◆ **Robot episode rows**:

** start **

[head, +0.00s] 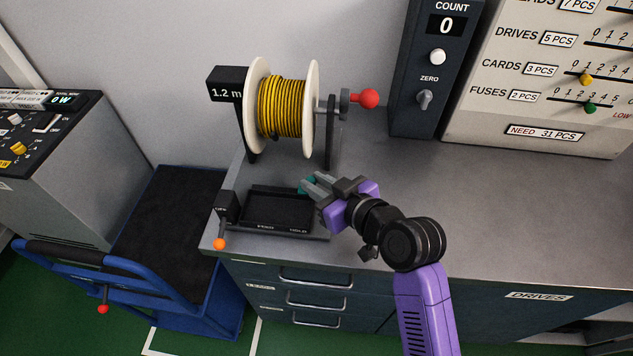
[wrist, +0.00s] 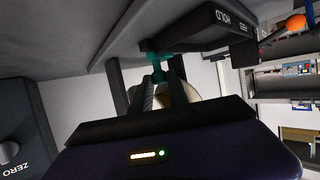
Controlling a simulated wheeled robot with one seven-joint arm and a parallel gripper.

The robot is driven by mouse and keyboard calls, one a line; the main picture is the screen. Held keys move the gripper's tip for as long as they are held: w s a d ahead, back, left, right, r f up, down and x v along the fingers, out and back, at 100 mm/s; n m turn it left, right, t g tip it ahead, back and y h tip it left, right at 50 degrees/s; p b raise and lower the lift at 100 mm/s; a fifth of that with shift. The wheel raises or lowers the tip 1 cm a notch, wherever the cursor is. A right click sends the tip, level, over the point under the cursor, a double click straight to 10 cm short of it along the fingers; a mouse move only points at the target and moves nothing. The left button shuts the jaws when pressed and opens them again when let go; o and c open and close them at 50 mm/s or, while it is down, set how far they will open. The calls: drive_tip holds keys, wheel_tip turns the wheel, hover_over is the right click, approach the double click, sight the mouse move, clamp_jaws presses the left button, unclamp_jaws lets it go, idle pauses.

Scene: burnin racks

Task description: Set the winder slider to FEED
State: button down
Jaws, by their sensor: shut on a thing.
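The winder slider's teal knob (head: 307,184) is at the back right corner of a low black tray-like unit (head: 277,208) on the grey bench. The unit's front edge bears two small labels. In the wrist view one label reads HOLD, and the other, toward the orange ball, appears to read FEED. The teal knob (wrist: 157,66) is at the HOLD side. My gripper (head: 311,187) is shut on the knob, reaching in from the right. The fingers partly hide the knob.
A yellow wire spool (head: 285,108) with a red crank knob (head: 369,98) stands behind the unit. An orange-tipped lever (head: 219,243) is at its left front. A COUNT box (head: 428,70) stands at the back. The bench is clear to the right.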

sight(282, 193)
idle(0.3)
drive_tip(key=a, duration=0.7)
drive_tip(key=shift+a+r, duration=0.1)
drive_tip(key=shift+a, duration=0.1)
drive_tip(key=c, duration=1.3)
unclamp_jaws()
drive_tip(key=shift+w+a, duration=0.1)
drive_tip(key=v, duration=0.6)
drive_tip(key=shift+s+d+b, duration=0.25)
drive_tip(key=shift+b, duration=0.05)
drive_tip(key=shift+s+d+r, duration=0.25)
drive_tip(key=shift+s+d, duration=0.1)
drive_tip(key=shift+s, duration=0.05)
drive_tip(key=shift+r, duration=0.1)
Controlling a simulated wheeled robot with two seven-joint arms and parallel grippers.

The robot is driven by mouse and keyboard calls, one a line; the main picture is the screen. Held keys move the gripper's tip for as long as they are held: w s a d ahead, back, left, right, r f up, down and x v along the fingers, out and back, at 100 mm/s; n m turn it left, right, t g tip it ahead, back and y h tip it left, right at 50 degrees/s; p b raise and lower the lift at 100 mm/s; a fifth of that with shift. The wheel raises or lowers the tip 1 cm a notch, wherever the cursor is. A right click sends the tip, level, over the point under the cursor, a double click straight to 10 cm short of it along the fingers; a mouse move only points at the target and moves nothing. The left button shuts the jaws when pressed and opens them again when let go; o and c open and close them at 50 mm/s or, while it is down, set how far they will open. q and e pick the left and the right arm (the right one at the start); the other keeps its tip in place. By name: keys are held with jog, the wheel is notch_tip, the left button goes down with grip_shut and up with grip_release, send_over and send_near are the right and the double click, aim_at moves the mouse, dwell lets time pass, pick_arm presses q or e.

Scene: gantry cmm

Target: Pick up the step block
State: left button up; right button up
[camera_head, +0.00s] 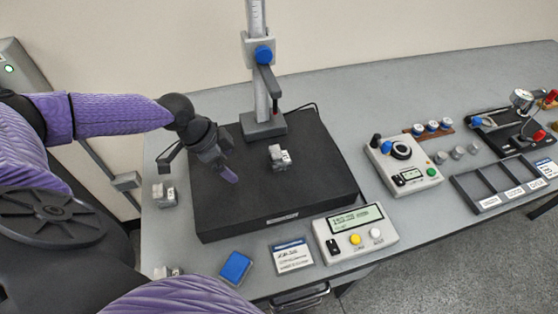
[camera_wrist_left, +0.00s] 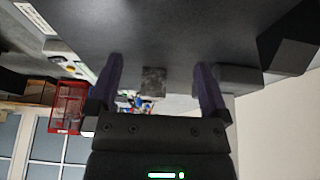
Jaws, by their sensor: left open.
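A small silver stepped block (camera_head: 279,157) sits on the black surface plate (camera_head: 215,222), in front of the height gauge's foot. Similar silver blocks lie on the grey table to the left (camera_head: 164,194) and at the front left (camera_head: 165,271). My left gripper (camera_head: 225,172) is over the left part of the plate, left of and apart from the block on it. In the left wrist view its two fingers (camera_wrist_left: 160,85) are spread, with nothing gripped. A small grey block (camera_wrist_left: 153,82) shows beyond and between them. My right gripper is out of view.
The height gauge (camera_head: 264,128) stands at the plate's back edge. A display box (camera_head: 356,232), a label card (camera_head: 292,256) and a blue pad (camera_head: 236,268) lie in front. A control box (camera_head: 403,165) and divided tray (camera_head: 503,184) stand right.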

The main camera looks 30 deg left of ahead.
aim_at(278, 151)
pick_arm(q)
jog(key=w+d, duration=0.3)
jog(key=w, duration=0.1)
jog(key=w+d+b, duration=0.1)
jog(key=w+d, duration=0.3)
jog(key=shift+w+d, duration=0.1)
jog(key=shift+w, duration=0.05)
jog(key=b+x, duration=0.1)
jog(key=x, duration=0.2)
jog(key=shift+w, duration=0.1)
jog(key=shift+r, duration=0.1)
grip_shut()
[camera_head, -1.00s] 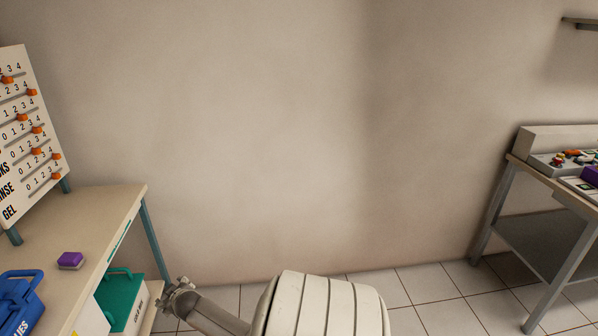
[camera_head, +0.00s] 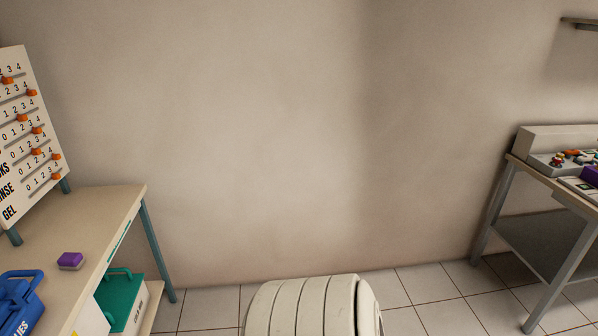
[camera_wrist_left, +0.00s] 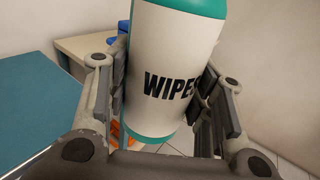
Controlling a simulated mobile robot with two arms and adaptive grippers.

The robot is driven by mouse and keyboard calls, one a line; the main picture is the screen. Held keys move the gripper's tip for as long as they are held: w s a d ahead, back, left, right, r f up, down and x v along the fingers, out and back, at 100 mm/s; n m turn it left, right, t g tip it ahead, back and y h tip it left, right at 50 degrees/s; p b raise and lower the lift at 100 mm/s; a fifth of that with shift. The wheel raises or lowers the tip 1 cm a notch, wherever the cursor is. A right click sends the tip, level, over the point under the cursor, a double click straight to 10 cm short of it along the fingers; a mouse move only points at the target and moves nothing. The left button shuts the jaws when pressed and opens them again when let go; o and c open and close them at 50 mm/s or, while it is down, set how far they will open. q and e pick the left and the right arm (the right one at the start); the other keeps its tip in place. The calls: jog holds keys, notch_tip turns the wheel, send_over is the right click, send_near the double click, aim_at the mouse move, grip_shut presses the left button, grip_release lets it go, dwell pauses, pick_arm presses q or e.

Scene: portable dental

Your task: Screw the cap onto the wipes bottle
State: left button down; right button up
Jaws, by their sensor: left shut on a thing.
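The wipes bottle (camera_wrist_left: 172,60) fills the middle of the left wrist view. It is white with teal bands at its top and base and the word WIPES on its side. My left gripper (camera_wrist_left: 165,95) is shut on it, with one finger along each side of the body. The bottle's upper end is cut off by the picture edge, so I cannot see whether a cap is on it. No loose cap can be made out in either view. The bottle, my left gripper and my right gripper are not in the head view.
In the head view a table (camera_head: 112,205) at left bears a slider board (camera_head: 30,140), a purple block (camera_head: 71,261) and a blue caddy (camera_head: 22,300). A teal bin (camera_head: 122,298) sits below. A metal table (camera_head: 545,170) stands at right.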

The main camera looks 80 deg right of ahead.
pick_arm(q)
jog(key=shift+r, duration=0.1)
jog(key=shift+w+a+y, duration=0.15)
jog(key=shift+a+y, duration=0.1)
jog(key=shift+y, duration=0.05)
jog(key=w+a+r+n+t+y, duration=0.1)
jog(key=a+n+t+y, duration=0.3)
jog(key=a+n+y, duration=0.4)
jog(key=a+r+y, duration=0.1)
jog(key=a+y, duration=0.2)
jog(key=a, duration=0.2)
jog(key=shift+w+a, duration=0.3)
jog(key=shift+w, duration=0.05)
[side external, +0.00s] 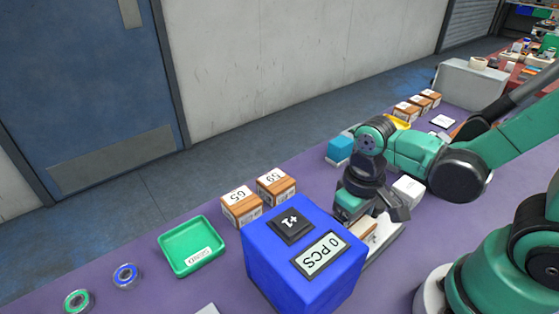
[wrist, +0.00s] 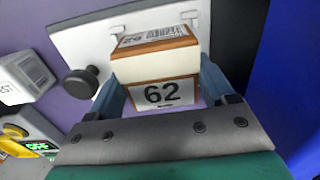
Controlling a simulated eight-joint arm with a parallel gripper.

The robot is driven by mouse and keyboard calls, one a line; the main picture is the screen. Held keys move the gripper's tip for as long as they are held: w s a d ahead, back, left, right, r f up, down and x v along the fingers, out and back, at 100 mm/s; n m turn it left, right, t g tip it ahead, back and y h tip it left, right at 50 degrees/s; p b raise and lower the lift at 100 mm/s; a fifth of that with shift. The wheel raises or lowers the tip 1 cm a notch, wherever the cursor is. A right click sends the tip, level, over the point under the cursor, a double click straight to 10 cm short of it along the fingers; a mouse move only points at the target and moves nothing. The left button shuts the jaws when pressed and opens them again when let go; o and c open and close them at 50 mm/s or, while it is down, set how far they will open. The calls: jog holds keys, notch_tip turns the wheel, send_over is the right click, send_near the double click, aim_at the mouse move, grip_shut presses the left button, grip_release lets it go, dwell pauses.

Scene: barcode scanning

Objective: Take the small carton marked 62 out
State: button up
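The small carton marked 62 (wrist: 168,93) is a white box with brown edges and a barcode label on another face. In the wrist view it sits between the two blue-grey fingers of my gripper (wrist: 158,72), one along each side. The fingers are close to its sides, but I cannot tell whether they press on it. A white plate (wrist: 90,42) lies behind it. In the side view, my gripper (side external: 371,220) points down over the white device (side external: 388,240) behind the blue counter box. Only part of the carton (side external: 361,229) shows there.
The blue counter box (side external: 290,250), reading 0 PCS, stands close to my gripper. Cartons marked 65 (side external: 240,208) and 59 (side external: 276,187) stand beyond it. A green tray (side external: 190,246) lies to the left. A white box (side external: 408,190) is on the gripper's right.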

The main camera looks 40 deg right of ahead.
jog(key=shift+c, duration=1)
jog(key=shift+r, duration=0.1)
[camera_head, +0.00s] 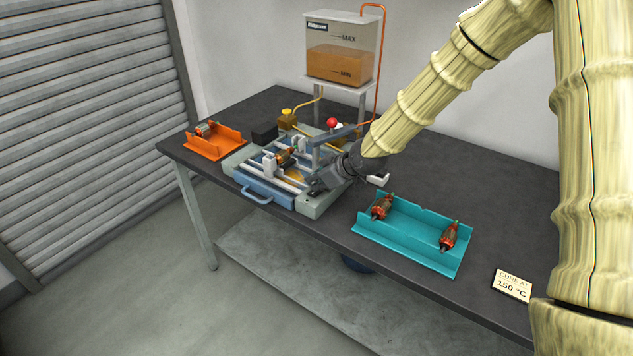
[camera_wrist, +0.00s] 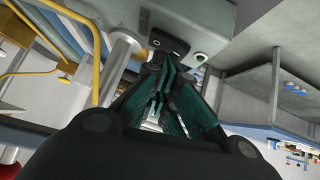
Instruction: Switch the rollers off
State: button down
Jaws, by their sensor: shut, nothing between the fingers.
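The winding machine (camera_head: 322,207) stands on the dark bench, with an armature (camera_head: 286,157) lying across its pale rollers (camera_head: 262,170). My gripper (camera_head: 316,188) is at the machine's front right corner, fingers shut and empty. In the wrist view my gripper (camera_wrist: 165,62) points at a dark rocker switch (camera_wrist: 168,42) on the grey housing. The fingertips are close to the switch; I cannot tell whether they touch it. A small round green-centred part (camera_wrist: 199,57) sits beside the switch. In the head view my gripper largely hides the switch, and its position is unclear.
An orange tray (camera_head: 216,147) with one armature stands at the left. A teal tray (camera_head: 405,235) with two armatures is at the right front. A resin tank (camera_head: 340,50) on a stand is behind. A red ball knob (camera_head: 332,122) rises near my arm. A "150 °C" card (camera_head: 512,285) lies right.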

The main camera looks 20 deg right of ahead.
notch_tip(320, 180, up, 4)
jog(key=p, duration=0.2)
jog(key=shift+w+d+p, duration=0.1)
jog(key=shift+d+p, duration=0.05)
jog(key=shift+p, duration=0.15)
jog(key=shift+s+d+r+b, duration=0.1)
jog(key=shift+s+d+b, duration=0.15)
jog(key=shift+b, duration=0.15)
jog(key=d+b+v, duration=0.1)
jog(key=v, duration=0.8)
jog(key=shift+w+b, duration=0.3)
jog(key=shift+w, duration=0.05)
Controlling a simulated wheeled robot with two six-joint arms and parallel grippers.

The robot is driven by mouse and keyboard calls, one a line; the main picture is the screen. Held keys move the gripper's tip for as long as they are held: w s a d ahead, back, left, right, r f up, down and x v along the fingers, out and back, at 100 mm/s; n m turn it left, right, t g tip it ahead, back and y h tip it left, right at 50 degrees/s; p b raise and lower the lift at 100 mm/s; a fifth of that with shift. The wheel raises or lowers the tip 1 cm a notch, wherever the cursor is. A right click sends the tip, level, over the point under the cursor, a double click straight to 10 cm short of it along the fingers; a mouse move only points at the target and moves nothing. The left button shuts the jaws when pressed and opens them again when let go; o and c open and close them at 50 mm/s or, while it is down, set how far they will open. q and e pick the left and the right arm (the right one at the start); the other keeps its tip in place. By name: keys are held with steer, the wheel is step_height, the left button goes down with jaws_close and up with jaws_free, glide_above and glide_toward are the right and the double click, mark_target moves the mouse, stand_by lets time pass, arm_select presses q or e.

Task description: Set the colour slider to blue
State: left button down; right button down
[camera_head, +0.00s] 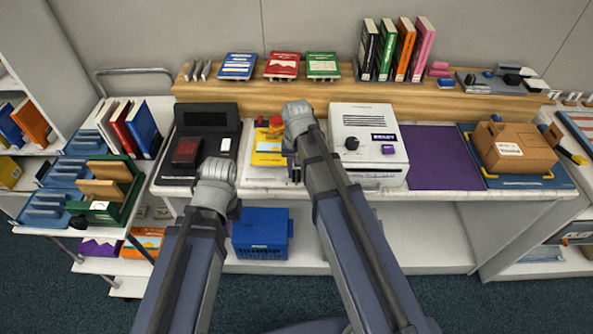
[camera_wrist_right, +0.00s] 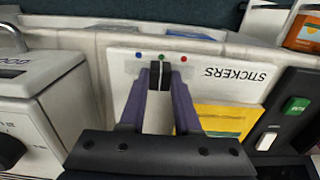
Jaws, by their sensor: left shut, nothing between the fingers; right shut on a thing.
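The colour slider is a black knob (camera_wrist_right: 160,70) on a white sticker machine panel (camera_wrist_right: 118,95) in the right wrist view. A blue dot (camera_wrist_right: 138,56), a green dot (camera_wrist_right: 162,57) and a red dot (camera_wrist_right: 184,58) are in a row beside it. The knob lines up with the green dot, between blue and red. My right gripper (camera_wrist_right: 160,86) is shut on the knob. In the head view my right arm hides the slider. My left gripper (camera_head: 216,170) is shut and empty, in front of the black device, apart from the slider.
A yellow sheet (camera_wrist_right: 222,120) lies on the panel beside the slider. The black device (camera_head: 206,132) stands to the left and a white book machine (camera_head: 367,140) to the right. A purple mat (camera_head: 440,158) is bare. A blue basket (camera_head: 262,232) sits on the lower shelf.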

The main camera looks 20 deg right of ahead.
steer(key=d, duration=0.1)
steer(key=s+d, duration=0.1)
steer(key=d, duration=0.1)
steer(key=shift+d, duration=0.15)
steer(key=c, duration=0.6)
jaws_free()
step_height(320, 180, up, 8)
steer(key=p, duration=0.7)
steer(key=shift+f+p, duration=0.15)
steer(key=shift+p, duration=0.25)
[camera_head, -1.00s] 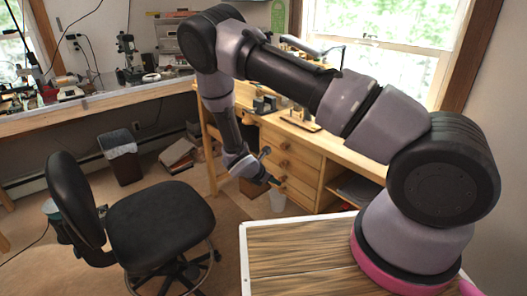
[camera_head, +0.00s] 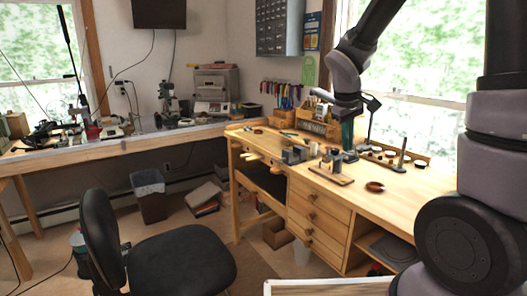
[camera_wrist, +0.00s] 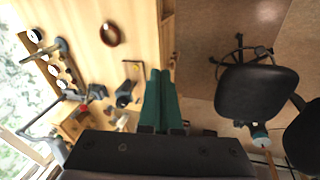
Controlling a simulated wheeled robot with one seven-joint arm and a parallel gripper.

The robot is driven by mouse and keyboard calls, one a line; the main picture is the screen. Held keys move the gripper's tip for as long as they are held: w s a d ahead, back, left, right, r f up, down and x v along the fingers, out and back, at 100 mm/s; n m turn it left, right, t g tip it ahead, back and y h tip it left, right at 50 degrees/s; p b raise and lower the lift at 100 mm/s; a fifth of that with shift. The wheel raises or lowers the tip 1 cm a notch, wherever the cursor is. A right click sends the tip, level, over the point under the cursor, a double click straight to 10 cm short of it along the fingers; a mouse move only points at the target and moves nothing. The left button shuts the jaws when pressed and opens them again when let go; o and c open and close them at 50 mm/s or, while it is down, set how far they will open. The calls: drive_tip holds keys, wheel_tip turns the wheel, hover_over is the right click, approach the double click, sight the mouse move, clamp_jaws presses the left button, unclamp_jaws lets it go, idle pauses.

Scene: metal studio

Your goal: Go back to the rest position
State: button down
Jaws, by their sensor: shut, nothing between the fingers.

** end **

◆ **Prompt**:
In the material above, show every line where the word "wheeled" turns up.

◆ **Output of the task**:
Controlling a simulated wheeled robot with one seven-joint arm and a parallel gripper.
Controlling a simulated wheeled robot with two seven-joint arms and parallel grippers.
Controlling a simulated wheeled robot with two six-joint arms and parallel grippers.
Controlling a simulated wheeled robot with one seven-joint arm and a parallel gripper.

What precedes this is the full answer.